Here is something to brighten up the day for Michel Platini: for the first time in 14 years two German clubs find themselves in the Top 10 of the Deloitte Football Money League.
UEFA’s president and his Financial Fair Play advisers have a lot of time for the German club business model which involves a tight control on financial rectitude by the DFB and DFL and bars foreigners taking a controlling interest.
Proving, perhaps for Platini at least, that good sense pays off both on and off the pitch, Schalke have shot up six places from 16 last year to 10 after a revenue jump of 45pc to €202.4m thanks to an impressive Champions League campaign and a German cup victory.
Record German champions Bayern Munich maintained their record-setting revenue streams despite a comparatively disappointing season, compared with 2009-10, and are fourth for the fourth years in a row.
Further demonstrating the apparent financial health of the German game Borussia Dortmund re-entered the Top 20 with a revenue increase of €33.3m to €138.5m. Hamburg (18) are the fourth German club in this year’s Top 20 despite not having competed in European competition in 2010-11.
Although Spain has ‘only’ three clubs in the ranking Real Madrid, earning €479.5m,
are top for the seventh year in succession with world, European and Spanish champions Barcelona second – though the revenue gap between them is now ‘only’ €28.8m.
Manchester United remain third but quite some distance behind the Liga duo on €367m.
As usual, the Top 20 consists only of clubs in Europe’s ‘Big Five’ leagues – England, Italy, Germany, Spain and France. England leads the way in terms of national presence with six clubs in the Top 20 followed by Italy with five. Germany, as stated, has four with Spain three and France two.
Stefan Ludwig, director of Deloitte’s sport business group, said: “All of this underlines the importance of taking part in the European competitions so clubs can benefit from their share of UEFA’s system of marketing central TV rights.

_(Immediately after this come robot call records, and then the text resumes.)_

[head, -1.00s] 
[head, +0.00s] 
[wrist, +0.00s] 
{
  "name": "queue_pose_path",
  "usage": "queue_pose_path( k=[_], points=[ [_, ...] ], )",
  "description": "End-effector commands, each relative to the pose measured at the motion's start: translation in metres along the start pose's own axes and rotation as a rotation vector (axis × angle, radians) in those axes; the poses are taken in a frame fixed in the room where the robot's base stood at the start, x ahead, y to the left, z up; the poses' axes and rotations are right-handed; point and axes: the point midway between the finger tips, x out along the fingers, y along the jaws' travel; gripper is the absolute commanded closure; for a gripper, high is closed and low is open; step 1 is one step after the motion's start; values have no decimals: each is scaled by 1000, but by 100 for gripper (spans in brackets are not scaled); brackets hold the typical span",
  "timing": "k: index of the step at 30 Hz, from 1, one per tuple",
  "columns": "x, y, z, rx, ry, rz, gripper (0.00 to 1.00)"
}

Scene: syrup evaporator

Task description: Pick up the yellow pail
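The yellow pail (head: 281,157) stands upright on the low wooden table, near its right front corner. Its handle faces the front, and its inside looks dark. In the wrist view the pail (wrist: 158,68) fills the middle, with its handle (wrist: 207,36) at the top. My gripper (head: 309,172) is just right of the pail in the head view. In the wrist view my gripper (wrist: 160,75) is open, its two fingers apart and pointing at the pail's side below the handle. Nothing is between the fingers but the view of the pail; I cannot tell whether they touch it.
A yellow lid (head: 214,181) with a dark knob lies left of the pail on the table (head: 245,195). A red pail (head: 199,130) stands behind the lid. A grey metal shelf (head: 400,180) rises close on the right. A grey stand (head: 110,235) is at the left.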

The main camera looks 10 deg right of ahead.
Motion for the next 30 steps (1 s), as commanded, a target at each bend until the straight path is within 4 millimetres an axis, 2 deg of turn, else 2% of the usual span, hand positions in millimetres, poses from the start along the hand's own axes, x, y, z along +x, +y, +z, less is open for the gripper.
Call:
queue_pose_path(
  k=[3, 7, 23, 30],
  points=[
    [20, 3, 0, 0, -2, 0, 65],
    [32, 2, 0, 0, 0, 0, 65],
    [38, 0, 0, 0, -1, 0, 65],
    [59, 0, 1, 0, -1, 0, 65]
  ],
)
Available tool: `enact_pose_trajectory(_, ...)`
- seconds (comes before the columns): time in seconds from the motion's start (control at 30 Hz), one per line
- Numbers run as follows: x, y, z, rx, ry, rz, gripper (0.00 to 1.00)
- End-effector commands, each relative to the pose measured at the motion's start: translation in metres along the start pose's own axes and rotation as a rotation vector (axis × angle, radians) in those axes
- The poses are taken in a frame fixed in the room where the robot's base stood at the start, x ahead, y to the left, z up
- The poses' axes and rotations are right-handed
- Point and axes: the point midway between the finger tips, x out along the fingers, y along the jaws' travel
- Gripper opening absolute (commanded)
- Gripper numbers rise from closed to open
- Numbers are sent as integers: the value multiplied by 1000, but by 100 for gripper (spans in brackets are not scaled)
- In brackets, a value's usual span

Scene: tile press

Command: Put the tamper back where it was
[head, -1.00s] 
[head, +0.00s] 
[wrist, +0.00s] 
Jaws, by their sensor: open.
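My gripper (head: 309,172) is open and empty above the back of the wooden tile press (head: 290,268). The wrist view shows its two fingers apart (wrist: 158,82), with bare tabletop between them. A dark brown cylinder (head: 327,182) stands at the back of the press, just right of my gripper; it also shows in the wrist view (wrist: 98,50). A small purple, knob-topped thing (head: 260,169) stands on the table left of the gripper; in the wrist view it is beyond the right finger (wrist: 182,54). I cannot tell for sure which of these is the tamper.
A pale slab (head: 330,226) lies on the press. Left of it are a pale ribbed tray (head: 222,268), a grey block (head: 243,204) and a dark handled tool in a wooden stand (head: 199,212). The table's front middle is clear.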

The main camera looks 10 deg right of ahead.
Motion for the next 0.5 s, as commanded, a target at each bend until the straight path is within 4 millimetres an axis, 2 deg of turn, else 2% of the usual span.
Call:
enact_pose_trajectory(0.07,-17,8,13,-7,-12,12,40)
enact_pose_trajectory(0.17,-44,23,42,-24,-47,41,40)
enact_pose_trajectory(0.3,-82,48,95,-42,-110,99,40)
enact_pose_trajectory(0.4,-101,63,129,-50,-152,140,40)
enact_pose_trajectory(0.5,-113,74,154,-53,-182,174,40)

“But the Hamburg example shows that popular big traditional clubs – Hamburg recorded the second-highest tickets revenue of all the Bundeslioga clubs – can bridge a season without international presence.”
The 20 most profitable European clubs in 2010-11 generated a total €4.4bn, excluding transfer proceeds, which computes at a revenue growth of three per cent by comparison with the previous season.
UEFA’s own recent report into the overall financial health – or lack of it – within the European club game revealed that a cross-section of more than 600 clubs lost more than €1.6bn in 2010 – a 36pc increase and the worst statistics on record.
UEFA general secretary Gianni Infantino said only four of the top 30 leagues in Europe are breaking even, compared with 15 a mere three years ago. Hence the need for Financial Fair Play.
Some leading countries and clubs, as the Deloitte figures show, are better prepared – and suited – than others.